O wyglądzie Serdecznej z początku lat 90. wciąż świadczy kilka reliktów schowanych wstydliwie między nowe domy i kameralne bloki. Właśnie w takim domku jak ten pustostan ze zdjęcia mieszkał mój kolega – jedyny spośród nas miał komputer, a w dodatku umiał zrobić z nim znacznie więcej, niż tylko grać w „Electro Body”. Przez niepokojąco ciemną sień wchodziło się do nieprzesadnie zadbanej kuchni, wreszcie – do pokoju z kilkoma starymi meblami i z jednym wyjątkiem. Tym wyjątkiem był idealnie wysprzątany stół z monitorem większym od niejednego telewizora i z lśniącym białym pecetem. Nie pamiętam już wszystkich jego parametrów, ale sam dysk twardy miał aż 25 MB pojemności, czyli tyle, ile dziś… pamięć podręczna przeciętnego procesora w budżetowym laptopie. Ponad trzydzieści lat temu był to jednak szczyt techniki, którego na początku bałem się dotykać bez nadzoru.
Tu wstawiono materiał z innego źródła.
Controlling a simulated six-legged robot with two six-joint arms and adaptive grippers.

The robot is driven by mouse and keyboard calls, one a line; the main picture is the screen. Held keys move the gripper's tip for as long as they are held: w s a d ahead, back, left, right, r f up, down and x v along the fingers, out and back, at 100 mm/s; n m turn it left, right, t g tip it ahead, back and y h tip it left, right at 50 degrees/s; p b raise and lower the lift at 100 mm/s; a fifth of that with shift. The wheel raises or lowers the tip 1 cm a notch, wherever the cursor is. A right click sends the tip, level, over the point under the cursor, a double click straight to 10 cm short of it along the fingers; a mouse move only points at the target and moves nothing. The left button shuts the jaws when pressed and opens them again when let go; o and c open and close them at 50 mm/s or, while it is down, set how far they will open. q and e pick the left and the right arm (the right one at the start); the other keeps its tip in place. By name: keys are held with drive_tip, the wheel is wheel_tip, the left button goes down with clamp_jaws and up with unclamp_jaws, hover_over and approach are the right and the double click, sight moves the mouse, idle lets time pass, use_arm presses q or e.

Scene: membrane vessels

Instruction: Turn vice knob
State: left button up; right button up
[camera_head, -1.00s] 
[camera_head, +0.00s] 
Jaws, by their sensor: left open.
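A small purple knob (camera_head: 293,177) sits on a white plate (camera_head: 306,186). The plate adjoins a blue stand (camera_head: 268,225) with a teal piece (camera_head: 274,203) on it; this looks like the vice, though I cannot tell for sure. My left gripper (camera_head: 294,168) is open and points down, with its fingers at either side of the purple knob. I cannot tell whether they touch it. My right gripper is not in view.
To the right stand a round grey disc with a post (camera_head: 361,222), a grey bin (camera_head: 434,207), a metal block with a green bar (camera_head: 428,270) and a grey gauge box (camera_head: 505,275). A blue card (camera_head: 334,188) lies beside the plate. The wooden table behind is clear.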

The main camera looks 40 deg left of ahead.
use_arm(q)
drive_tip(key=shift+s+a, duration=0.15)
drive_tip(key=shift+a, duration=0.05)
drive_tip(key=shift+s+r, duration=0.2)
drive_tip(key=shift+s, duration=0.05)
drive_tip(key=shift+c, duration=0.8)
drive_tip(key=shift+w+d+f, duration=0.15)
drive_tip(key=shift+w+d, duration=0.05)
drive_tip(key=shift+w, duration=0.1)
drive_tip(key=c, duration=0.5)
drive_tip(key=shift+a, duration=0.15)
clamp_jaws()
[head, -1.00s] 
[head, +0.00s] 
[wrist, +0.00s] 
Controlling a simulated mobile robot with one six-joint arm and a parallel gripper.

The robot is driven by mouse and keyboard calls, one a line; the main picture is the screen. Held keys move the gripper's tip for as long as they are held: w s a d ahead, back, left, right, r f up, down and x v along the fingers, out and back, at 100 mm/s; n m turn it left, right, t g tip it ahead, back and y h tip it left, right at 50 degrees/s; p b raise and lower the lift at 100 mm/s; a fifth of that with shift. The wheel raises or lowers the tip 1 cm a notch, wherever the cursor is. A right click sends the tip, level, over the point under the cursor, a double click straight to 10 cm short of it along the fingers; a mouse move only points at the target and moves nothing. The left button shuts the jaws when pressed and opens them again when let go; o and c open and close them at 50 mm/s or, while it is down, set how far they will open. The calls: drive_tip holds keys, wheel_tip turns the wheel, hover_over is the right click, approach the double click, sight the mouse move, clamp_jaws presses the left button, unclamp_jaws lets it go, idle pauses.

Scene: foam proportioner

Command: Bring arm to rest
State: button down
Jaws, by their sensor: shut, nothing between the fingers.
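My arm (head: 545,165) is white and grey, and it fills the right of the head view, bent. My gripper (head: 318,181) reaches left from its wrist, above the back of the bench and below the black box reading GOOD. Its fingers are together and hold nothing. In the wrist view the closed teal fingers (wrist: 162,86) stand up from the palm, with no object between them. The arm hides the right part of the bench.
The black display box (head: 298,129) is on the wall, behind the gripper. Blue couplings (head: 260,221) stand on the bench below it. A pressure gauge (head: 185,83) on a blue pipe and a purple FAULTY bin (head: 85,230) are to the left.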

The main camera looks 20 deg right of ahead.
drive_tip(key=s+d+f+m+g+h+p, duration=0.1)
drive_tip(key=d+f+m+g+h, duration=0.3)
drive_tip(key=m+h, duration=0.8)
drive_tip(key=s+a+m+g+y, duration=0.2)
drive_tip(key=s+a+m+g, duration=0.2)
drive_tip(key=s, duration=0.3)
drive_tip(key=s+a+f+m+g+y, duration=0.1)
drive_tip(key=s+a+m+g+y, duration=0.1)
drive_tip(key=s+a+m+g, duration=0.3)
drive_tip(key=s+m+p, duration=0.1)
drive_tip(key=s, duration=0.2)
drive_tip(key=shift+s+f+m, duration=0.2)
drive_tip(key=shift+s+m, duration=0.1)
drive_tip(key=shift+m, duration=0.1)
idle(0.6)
Po całych nocach wklepywałem do komputera swoje maszynopisy upstrzone poprawkami, a w dzień kolega pracowicie układał strony książki. I chociaż podobno prawdziwemu pisarzowi nie wypada wstawać przed południem, to dobrze pamiętam niejeden świt na Serdecznej – wtedy uliczce tak brzydkiej, że aż piękniej.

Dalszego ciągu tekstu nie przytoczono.